Scan the lines below for the word "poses". Copy each line you find it in.
— Start of RECORDED DATA —
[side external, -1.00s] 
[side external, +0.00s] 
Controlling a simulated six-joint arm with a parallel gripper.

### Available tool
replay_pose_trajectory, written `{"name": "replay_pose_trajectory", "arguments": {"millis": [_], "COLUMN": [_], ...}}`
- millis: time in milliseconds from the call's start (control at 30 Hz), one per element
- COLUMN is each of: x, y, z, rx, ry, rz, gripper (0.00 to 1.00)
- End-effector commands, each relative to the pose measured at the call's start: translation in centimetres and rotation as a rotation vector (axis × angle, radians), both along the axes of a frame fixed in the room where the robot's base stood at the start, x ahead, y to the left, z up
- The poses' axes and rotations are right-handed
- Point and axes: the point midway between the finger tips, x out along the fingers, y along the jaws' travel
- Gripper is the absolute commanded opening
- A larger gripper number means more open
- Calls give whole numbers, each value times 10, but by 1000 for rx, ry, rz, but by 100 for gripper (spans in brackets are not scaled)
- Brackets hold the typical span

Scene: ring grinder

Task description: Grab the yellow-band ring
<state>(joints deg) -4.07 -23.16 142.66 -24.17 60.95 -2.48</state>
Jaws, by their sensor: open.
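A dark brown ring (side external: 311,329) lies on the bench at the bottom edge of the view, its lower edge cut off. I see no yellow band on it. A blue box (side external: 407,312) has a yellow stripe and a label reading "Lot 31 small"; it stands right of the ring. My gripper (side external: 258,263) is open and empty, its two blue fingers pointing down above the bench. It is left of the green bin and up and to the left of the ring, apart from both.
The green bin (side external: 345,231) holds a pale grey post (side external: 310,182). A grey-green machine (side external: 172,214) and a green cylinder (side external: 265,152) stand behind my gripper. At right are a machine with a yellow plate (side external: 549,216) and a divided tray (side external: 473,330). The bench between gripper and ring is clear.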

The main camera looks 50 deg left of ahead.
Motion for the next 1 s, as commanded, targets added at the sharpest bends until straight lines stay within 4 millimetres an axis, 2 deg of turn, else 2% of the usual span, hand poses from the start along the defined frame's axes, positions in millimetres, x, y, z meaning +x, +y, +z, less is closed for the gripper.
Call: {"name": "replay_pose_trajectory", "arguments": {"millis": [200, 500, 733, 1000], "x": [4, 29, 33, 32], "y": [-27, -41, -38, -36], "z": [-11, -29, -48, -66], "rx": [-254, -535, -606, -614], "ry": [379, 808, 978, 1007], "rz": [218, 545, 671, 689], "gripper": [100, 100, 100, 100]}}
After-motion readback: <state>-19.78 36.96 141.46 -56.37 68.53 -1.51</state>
— End of RECORDED DATA —
▸ THE SOLUTION
- The poses' axes and rotations are right-handed
Motion for the next 1 s, as commanded, targets added at the sharpest bends until straight lines stay within 4 millimetres an axis, 2 deg of turn, else 2% of the usual span, hand poses from the start along the defined frame's axes, positions in millimetres, x, y, z meaning +x, +y, +z, less is closed for the gripper.

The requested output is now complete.